-- BEGIN Data entries --

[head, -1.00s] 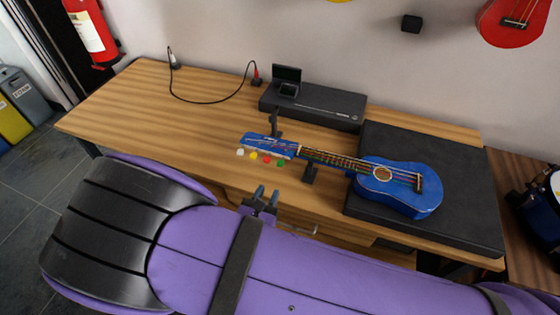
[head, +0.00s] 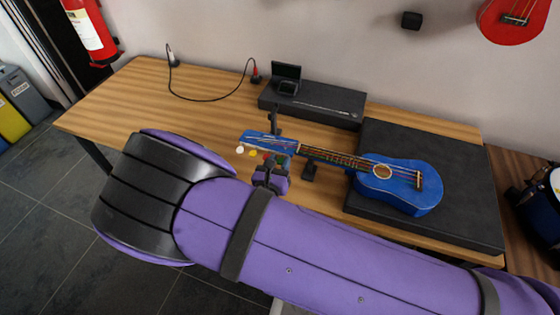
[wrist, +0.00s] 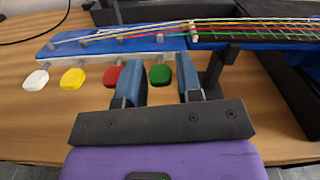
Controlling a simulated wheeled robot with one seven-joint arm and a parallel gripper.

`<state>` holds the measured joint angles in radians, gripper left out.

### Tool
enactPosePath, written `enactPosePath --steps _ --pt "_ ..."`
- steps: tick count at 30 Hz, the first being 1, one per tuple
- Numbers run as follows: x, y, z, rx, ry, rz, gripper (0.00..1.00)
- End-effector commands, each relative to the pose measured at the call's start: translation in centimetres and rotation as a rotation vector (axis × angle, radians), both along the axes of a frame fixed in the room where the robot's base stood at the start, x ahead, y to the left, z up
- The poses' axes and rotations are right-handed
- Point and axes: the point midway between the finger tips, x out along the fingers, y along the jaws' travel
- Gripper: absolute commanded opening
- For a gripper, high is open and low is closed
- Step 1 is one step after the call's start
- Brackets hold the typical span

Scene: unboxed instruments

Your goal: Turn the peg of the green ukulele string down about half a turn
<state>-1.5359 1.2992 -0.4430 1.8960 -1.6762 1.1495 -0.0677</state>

-- END Data entries --
-- BEGIN Data entries --

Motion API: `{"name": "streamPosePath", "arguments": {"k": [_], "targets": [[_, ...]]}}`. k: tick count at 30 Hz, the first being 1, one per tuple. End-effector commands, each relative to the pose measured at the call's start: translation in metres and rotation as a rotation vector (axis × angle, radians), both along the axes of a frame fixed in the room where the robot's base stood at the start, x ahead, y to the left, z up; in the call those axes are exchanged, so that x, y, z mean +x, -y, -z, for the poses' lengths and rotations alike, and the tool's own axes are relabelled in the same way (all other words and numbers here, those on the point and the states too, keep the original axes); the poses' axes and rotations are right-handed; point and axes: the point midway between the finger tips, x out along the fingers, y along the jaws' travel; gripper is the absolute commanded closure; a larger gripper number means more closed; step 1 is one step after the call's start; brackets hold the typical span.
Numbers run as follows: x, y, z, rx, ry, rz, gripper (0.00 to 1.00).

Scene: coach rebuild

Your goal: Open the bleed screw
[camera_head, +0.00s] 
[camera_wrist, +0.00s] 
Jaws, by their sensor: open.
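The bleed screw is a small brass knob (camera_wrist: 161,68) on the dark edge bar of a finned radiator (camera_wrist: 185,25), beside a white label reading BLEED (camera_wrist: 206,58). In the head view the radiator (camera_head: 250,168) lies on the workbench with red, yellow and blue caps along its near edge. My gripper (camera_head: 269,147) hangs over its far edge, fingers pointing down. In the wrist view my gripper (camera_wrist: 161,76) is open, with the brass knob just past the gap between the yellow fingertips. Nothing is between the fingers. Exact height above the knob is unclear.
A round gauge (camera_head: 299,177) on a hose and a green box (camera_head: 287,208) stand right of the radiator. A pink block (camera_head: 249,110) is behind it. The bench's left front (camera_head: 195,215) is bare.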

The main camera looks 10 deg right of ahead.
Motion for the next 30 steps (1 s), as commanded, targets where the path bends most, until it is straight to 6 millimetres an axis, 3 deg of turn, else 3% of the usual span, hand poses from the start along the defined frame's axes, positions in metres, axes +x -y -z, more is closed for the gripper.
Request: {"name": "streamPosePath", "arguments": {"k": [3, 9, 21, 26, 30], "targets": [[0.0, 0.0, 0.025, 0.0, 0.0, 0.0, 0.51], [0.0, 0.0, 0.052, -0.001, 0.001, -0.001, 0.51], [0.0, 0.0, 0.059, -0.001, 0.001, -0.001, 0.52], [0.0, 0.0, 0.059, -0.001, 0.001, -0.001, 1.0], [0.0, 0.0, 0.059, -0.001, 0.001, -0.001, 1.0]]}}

-- END Data entries --
-- BEGIN Data entries --

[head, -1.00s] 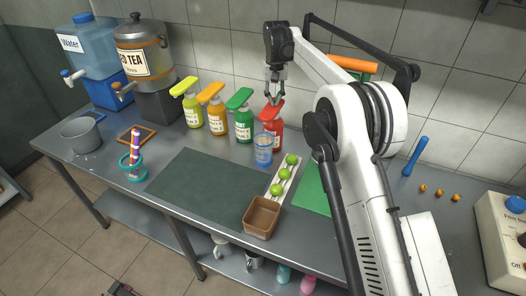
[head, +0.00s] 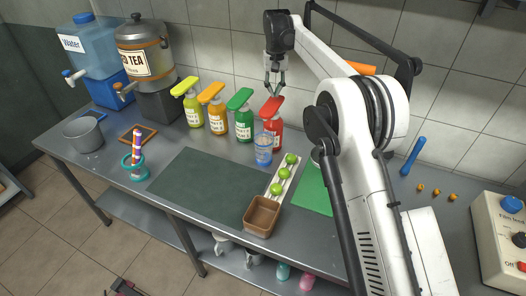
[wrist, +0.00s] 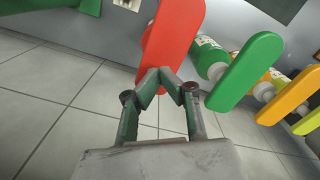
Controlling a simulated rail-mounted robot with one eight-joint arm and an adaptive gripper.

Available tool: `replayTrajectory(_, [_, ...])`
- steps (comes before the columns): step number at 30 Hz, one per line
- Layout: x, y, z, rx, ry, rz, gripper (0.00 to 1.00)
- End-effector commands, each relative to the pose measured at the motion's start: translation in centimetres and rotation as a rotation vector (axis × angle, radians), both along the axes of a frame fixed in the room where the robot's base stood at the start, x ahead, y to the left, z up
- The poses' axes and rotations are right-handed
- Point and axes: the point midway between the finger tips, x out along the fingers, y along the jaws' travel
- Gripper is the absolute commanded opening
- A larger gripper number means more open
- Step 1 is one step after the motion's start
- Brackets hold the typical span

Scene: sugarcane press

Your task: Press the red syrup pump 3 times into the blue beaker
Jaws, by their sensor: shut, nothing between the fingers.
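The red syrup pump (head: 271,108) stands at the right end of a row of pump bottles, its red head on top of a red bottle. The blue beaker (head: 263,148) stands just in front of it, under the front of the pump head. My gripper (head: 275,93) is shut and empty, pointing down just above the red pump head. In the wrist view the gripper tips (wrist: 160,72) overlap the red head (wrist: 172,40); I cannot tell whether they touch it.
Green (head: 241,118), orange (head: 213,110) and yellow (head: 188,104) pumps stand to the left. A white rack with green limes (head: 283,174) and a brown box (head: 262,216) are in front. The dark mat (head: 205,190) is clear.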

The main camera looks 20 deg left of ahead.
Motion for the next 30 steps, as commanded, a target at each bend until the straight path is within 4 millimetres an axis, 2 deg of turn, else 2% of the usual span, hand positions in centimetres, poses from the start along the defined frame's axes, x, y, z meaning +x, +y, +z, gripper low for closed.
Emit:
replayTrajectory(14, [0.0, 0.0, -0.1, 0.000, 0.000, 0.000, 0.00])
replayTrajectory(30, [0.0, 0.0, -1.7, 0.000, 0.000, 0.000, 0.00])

-- END Data entries --

=== What you need to do ===
Your task is to reproduce exactly the lines beginning at the line containing "- Numbers run" and ending at the line containing "call's start: translation in centimetres", inclusive.

=== Final result ===
- Numbers run as follows: x, y, z, rx, ry, rz, gripper (0.00..1.00)
- End-effector commands, each relative to the pose measured at the call's start: translation in centimetres and rotation as a rotation vector (axis × angle, radians), both along the axes of a frame fixed in the room where the robot's base stood at the start, x ahead, y to the left, z up

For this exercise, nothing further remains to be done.